And…you may find yourself surrounded by LCD screens loaded up with graphs, charts, and tables. From time to time, your boss or another person in the office might ask you for a snapshot of a page, or maybe wants to know the list of most popular products which should be considered for the top real-estate on your Home Page. Could be that this is all they need. Chances are, if this is your day, and according to some reports this is as high as 65% of our active practitioners, you may not yet know the power in process adoption.

If you work in any one of thousands of small businesses in the world making an investment in web analytics you may be the only means to make that investment work. Let’s face it, many times, companies adopt technology or methods for poor reasons. I’ve actually been in board rooms and city manager’s offices where questions of accountability were raised and highly educated, seemingly independent thinkers explained their decisions by how another agency had engaged in similar activity. Worse still, is the fact that when pressed further, it was also offered that they had not been given any data to support. In FEMA post-disaster remediation efforts, decisions like these previously cost cities in South Florida millions. For a small business, each decision could mean the difference between stretching to meet payroll or blasting out walls for expansion. Here I am giving some really simply defined means to taking process analytics into your own hands.

Warning: What I am about to discuss may increase your personal business contribution value and present you with opportunity. Be prepared…
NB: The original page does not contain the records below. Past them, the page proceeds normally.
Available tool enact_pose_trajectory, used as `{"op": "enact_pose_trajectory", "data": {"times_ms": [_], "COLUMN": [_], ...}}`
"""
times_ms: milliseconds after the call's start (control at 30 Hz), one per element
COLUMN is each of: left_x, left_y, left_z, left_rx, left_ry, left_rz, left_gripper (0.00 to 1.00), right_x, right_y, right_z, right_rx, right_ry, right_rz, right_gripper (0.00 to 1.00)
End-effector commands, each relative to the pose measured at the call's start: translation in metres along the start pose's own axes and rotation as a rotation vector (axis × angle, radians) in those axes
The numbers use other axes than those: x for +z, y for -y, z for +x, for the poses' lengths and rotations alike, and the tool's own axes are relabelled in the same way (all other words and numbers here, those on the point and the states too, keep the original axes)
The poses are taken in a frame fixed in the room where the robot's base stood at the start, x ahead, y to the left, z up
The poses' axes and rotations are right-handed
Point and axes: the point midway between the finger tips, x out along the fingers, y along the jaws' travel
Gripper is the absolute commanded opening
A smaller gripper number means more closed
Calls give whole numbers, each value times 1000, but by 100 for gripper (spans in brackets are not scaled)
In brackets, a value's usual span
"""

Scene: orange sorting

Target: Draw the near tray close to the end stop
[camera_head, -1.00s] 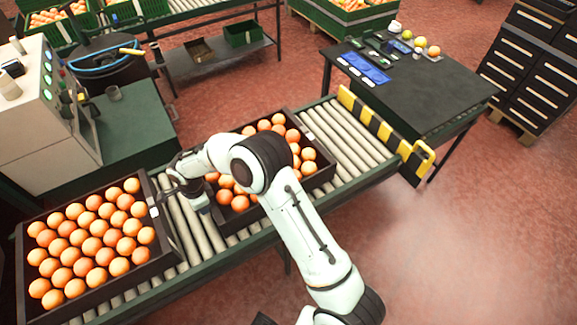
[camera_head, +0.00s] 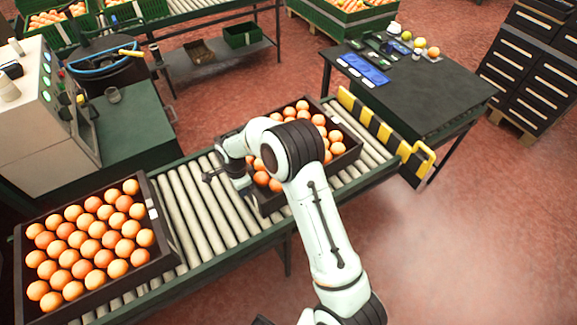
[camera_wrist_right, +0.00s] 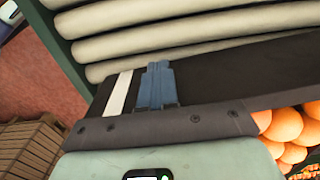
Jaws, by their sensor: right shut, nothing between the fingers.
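A dark tray of oranges (camera_head: 343,164) sits on the roller conveyor, its right end a short way from the yellow-and-black end stop (camera_head: 380,127). My right gripper (camera_head: 243,184) is at this tray's left end, with the arm reaching over the tray and hiding part of it. In the right wrist view, its blue fingers (camera_wrist_right: 157,86) are together with nothing between them, at the dark tray wall (camera_wrist_right: 215,80) beside a white label. I cannot tell whether they touch the wall. My left gripper is not in view.
A second dark tray of oranges (camera_head: 163,232) sits at the conveyor's left end. Bare rollers (camera_head: 200,205) lie between the two trays, and a few show before the end stop. A black table (camera_head: 425,95) stands beyond the stop. A green bench (camera_head: 135,130) stands behind the conveyor.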

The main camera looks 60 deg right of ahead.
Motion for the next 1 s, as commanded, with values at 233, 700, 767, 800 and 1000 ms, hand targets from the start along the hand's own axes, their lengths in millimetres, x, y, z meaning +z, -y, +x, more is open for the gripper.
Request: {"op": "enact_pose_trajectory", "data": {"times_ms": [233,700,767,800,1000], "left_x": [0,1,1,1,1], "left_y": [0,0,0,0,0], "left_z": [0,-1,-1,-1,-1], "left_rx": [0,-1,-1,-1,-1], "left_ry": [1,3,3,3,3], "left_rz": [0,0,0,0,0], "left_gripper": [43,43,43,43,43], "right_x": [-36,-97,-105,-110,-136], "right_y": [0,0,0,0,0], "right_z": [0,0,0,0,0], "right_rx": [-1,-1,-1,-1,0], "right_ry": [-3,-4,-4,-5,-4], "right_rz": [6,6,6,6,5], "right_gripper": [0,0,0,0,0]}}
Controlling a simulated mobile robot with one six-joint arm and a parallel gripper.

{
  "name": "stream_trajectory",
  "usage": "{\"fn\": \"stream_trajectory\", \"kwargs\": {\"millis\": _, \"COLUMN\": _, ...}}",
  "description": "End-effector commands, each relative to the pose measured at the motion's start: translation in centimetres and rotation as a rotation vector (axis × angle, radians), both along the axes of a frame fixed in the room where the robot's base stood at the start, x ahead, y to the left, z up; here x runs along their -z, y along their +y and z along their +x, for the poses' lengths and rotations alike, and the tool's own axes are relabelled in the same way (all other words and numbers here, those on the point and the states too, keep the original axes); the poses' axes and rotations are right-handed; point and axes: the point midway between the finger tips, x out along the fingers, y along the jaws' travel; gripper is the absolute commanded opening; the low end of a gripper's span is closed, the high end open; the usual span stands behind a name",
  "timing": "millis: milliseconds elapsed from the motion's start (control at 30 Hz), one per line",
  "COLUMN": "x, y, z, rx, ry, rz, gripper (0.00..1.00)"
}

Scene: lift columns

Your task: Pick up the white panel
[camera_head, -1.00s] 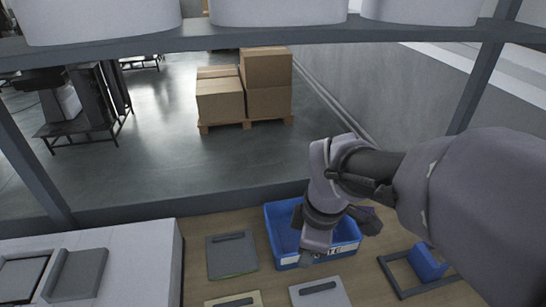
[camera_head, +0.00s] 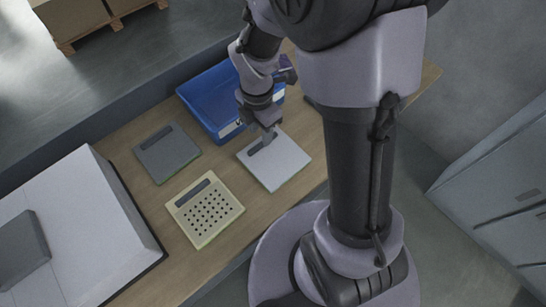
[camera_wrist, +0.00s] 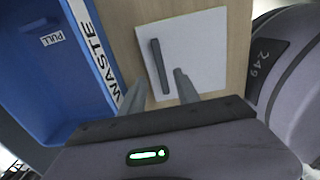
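The white panel (camera_head: 285,165) is a flat square plate lying on the wooden table, with a dark grey bar handle (camera_head: 262,143) near one edge. In the wrist view the white panel (camera_wrist: 205,50) lies ahead, and its handle (camera_wrist: 159,67) appears between my two fingers. My gripper (camera_head: 268,130) is close over the handle end of the panel. In the wrist view my gripper (camera_wrist: 157,82) has its fingers apart, one on each side of the handle's near end. I cannot tell whether a finger touches the handle.
A blue bin (camera_head: 208,100) marked "WASTE" (camera_wrist: 97,55) stands beside the panel. A grey panel (camera_head: 168,152) and a beige perforated panel (camera_head: 203,210) lie to the left. A large white box (camera_head: 75,225) takes up the table's left end.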

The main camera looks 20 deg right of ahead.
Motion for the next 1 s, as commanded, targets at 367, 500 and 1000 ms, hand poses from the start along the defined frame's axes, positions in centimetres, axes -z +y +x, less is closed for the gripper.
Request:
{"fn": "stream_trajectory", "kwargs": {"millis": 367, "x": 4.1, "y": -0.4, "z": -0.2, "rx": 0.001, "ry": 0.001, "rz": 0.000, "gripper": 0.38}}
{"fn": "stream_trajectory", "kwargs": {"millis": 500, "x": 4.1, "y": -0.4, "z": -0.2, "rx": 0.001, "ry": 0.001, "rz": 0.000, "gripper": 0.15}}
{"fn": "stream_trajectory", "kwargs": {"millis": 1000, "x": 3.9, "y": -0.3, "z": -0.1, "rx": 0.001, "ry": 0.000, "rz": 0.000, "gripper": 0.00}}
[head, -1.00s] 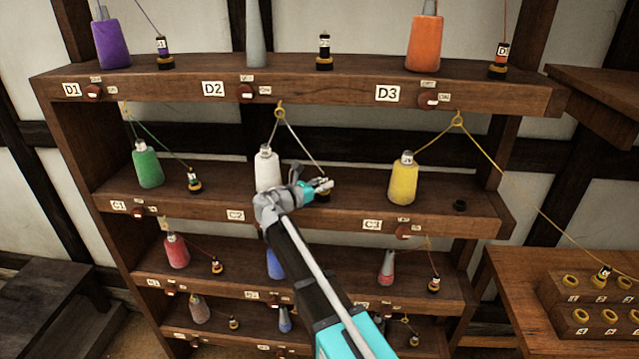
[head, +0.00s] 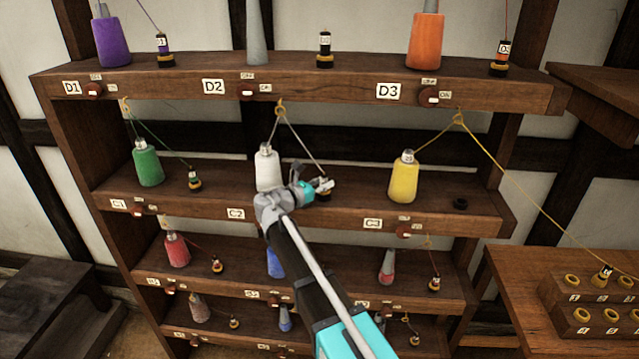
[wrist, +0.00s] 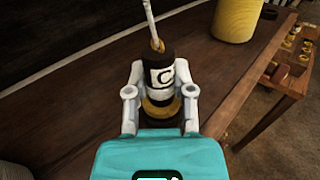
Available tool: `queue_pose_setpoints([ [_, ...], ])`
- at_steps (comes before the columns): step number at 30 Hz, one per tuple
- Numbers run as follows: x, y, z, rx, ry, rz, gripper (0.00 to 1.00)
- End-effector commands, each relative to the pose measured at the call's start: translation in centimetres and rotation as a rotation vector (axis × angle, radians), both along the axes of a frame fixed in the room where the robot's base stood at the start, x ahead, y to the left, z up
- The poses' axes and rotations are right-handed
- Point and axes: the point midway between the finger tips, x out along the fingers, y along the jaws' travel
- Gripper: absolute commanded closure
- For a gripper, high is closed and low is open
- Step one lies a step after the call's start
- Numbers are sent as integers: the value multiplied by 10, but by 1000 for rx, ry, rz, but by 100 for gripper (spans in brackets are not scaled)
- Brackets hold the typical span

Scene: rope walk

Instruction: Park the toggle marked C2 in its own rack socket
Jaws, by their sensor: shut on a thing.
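My gripper (head: 323,187) is at the C2 place on the second shelf from the top, right of the white cone (head: 266,168). In the wrist view my gripper (wrist: 160,100) is shut on a dark toggle (wrist: 162,72) with a white label that shows a "C"; the rest of the label is turned out of sight. The toggle is upright, with a pale cord running up from its top. Its brass-coloured band is low, right at a dark round socket (wrist: 155,122); I cannot tell whether it is fully seated. The C2 sign (head: 236,214) is on the shelf edge.
The yellow cone (head: 403,178) stands to the right, with an empty dark socket (head: 460,204) beyond it. Its yellow cord runs to a toggle in a wooden block (head: 590,300) on the side table. The green cone (head: 147,163) and its toggle are to the left.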

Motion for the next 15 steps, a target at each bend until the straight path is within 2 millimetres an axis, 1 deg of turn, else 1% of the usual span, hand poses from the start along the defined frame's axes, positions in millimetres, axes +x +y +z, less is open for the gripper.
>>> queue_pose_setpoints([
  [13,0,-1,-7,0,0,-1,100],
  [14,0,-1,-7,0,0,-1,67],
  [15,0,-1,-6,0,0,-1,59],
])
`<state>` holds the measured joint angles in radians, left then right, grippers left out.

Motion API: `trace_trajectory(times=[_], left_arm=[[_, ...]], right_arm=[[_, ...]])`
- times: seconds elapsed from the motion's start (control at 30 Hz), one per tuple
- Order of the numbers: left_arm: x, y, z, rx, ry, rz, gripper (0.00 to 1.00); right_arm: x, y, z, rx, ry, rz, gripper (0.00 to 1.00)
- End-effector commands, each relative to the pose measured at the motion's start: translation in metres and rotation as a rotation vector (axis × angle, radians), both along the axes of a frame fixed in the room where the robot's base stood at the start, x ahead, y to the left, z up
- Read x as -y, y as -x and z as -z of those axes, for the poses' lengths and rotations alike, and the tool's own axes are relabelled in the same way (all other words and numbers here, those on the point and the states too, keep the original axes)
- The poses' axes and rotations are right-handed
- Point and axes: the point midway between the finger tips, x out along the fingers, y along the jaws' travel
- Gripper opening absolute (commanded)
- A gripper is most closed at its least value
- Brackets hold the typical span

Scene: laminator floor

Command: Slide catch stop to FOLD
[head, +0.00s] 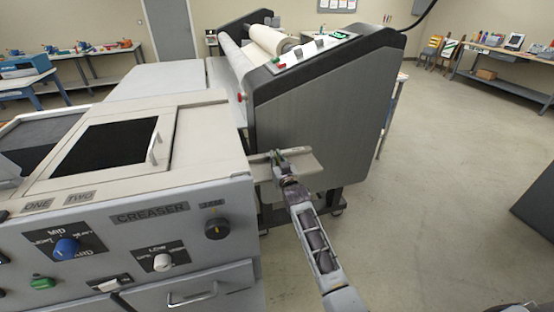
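My right arm reaches in from the bottom. Its gripper (277,158) is at a small beige catch tray (304,163) that juts out from the right side of the creaser, in front of the laminator. The fingertips are small and dark against the tray's edge. I cannot tell whether they are open or shut, or whether they touch a stop there. The catch stop cannot be made out apart from the gripper and tray, and no FOLD mark is readable. My left gripper is not in view.
The creaser panel has a blue knob (66,248), a white knob (162,262), a dark knob (217,229) and a green knob (42,283). The tall laminator (320,105) stands close behind the tray. Open floor (440,170) lies to the right.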

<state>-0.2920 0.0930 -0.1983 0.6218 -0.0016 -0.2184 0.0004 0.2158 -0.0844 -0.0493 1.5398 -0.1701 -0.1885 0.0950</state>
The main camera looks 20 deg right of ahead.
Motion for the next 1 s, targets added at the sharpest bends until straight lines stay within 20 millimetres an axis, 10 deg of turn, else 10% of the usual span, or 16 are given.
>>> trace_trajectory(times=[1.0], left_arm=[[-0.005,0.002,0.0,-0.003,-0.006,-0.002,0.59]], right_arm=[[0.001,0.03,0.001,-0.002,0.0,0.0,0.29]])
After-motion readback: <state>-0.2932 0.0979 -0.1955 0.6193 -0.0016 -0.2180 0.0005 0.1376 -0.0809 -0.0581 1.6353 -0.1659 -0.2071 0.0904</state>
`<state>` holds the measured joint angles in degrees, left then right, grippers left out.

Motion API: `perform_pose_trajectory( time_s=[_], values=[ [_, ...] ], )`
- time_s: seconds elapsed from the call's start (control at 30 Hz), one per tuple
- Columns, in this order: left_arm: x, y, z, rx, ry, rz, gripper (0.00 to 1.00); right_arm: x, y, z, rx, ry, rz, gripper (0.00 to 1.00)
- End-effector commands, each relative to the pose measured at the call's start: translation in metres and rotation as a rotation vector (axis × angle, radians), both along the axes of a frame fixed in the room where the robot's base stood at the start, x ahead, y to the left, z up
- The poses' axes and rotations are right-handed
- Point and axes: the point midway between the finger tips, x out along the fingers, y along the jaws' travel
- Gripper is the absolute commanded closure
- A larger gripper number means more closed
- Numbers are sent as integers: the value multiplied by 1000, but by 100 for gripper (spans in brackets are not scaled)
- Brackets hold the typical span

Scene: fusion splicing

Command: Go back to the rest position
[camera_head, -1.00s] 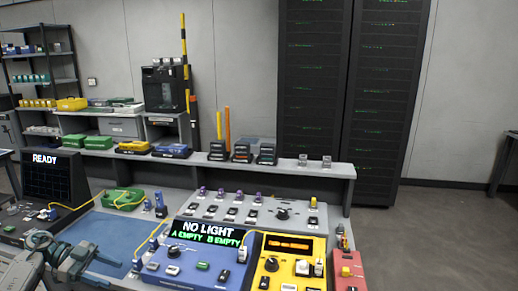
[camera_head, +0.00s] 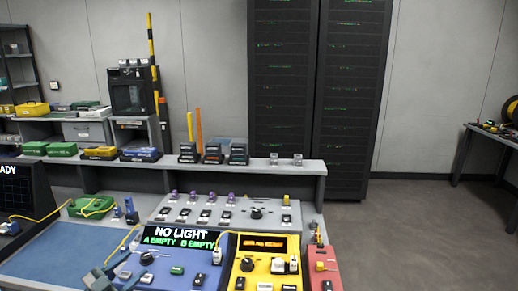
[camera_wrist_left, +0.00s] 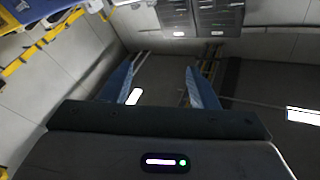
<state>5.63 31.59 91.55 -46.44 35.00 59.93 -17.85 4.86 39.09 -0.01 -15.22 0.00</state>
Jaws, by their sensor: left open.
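My left gripper (camera_head: 108,277) shows only in part at the bottom left edge of the head view, beside the blue work mat (camera_head: 48,252) and the blue tester. In the left wrist view, my left gripper (camera_wrist_left: 159,82) has its two blue fingers apart with nothing between them. My right gripper is in neither view.
The blue tester (camera_head: 150,268) reads NO LIGHT, A EMPTY, B EMPTY. The yellow device (camera_head: 251,265) and a red box (camera_head: 325,262) stand to its right. A grey shelf (camera_head: 290,166) runs behind. Open floor (camera_head: 420,235) lies right of the bench, before another table (camera_head: 490,132).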

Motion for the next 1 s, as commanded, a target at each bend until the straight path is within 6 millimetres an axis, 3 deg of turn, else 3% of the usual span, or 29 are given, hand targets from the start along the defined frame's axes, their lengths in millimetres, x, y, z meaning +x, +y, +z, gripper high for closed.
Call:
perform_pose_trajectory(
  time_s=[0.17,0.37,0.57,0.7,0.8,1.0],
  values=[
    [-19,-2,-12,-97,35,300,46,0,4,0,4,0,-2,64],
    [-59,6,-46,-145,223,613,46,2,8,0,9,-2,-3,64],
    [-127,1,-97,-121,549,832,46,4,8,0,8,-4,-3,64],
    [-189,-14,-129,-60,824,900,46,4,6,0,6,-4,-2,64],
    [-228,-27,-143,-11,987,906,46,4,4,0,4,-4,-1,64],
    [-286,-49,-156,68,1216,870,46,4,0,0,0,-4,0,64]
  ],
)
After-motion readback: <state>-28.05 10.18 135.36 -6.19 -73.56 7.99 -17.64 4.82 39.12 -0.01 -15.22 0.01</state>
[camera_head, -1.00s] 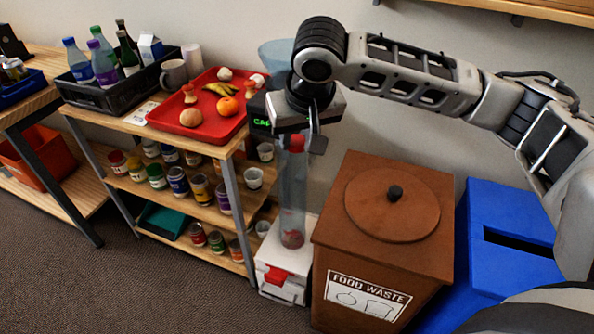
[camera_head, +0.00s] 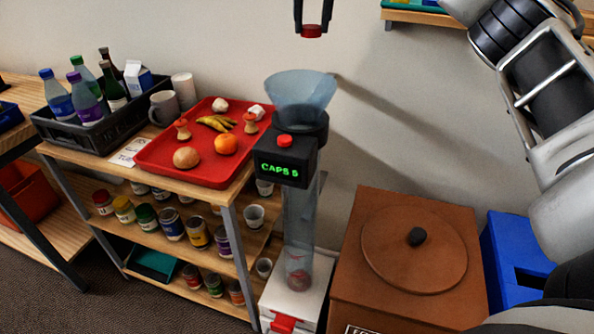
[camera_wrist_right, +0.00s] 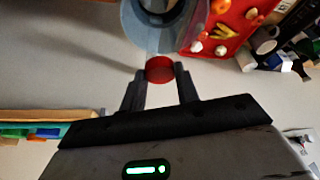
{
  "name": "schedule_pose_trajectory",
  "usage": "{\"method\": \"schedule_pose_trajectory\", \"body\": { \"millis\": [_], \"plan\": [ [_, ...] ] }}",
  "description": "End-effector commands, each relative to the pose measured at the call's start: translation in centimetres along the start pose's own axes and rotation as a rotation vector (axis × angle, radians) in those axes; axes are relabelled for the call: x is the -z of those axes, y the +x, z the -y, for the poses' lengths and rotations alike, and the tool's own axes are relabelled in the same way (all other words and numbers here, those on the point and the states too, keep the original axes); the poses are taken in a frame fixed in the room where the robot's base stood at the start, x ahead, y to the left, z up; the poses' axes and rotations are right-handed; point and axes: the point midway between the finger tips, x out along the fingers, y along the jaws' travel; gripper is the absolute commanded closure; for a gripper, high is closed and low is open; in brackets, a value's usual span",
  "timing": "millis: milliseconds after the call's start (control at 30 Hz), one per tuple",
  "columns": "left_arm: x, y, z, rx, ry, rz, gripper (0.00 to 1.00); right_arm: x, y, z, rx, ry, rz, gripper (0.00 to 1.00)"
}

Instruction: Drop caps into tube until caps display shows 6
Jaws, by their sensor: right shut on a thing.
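A clear tube (camera_head: 299,220) stands upright with a wide blue-grey funnel (camera_head: 300,92) at its top. A black box on the tube carries the caps display (camera_head: 280,170), which reads "CAPS 5" in green. Red caps (camera_head: 298,280) lie at the tube's bottom. My right gripper (camera_head: 311,31) is shut on a red cap (camera_head: 312,31), above the funnel and a little to its right. The held cap (camera_wrist_right: 159,70) also shows between the fingers in the right wrist view, with the funnel's rim (camera_wrist_right: 133,40) beyond it. My left gripper is not in view.
A red tray (camera_head: 165,165) with food scraps sits on the shelf unit left of the tube. A small red round piece (camera_head: 285,141) is on the display box. The brown food waste bin (camera_head: 375,260) and a blue bin (camera_head: 510,262) stand at right. Space above the funnel is clear.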

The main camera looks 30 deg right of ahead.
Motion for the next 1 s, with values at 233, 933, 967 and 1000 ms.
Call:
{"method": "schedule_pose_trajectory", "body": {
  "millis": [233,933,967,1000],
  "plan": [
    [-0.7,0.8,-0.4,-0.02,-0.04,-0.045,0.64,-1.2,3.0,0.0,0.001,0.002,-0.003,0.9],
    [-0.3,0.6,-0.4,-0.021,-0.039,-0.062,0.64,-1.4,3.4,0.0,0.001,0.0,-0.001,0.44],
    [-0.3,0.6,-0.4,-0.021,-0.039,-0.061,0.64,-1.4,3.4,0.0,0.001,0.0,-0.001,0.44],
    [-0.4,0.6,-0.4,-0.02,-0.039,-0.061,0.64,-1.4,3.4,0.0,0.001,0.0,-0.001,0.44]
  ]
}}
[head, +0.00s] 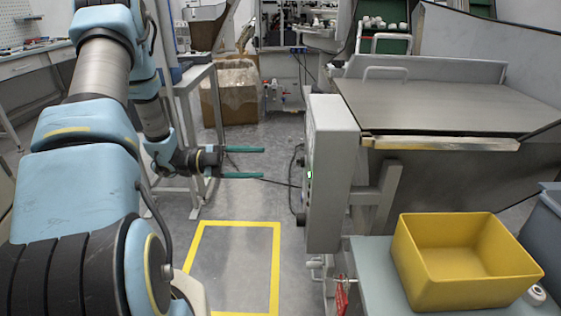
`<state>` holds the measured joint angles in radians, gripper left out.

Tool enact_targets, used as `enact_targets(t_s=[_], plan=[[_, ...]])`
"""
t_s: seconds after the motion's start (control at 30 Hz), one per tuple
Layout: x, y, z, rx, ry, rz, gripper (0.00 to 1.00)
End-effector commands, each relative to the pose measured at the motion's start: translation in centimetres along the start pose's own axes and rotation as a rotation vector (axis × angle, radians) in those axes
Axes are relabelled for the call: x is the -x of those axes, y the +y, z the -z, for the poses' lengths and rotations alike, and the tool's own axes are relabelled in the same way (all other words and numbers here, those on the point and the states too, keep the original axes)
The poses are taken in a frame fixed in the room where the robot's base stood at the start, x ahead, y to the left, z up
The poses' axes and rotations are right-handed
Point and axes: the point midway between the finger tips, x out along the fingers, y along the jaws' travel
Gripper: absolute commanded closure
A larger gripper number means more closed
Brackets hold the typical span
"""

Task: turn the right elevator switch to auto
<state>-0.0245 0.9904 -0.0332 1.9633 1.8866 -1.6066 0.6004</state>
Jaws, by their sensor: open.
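A grey control box (334,178) stands upright right of the picture's middle. Its narrow left face carries the controls and shows at a steep angle, with a small green light (310,174) on it. I cannot pick out the right elevator switch or its setting from this angle. My gripper (263,162) is open and empty, with its two green fingers pointing right toward that face. A gap of free air lies between the fingertips and the box, and the gripper touches nothing.
A yellow bin (465,262) sits on a pale table below the box at the right. A metal hopper (450,105) is behind the box. Dark cables hang beside its left face. A cardboard box (231,92) stands farther back. The floor inside the yellow marking (277,262) is clear.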

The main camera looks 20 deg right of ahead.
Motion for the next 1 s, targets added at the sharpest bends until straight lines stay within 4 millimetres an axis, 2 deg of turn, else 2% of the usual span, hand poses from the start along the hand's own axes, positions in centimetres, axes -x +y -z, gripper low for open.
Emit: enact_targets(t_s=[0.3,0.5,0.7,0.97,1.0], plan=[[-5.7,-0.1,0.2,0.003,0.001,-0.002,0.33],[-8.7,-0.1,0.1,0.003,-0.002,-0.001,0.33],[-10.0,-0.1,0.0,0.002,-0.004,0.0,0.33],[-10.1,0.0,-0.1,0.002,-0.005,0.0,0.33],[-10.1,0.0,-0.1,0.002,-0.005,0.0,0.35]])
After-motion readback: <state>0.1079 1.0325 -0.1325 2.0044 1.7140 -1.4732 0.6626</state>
  • Success as a web analyst is inevitably tied to the ability to produce analysis which yields insight to drive business decisions as they relate to site/business performance metrics. Each metric needs to be tied to a goal. There is no room for arbitrary measurement. Boil all the numbers out of a particular function of your website. Know who your visitors are, where they come from, why they visit, and what makes them act. Place this in the context of each of the purposes for your sites existence and get an idea of your relative success.
  • Reports should describe, both visually and through written content, exactly how each measurement is impacted by forces. Each major facet of the business should have a sub-report. Each sub-report should have a graphic; at the very least a table. These should put the measurement into context. The written analysis for each section should have a few key observations and qualifying statements. Each paragraph thesis should be followed by support and suggested actions. When possible, isolate the potential value of each change.
  • Disseminate reports to each major party with an interest in the metrics described. At first outing, give everyone with a stake in the metrics an opportunity at having your information and analysis at hand when calling the shots. It helps identify key people geared toward helping you achieve wide adoption. Then, start putting the reports in the hands of the people whom you KNOW need your data.
  • Take ownership of the numbers, delegate co-ownership to key parties. Don’t wait until your third consecutive report on marketing efforts failing to start to shake up that department with a little rhetoric. Its business, and the livelihood of dozens, maybe hundreds of people. Mention, specifically if necessary, that certain actions are costing a great deal with no return, or that the conversion value of an adopted practice is not worth continuing.
  • Theorize, support, examine, & experiment. A big part, I understate…an ENORMOUS part of being able to effect change is to get a sense of how the business machine is affected by actions. Start pairing actions with numbers. Start mapping statements like: ‘When x is y, z occurs n%’. Get an idea of how to impact x and y to ultimately increase the percentage of z. Build a solid understanding of the dynamics of the relationships between the numbers. What can you do to influence visitor behaviors to improve value? Tests can help to expose these behaviors as:
    • Existing - Is this something isolated? Is it phenomena? Is it human?
    • Relevant - Does this matter? Why? Where else is it? What does it tell us?
    • Conditional - Can it be influenced? Can I build a lever for this?
    • Valuable - Will endorsing this return value which will justify resource costs?
  • Collect Feedback on the Process, Follow-Up, Apply Method to Resource Allocation. A process is only as good as the communication between its components. Its AS important to collecting data and creating experiments to continuously purge a chain of command of any noise. Things will happen. Internal politics, office anxiety, creative differences exist in every workplace. Every task passed down from the report is going to eventually be met with a person with a history and an opinion. The power and grace of an analyst is their adherence to data and the ability to present this in such a way as to connote a form of passive leadership. So long as measurement was conducted responsibly and the logical connections are in place, there should be few chances to become personally involved. This won’t stop people from trying. Send the data out, check up on the issue. Then, when things get gnarly, invite a ‘mediator’ to participate in a session to gather perspective and translate semantic differences.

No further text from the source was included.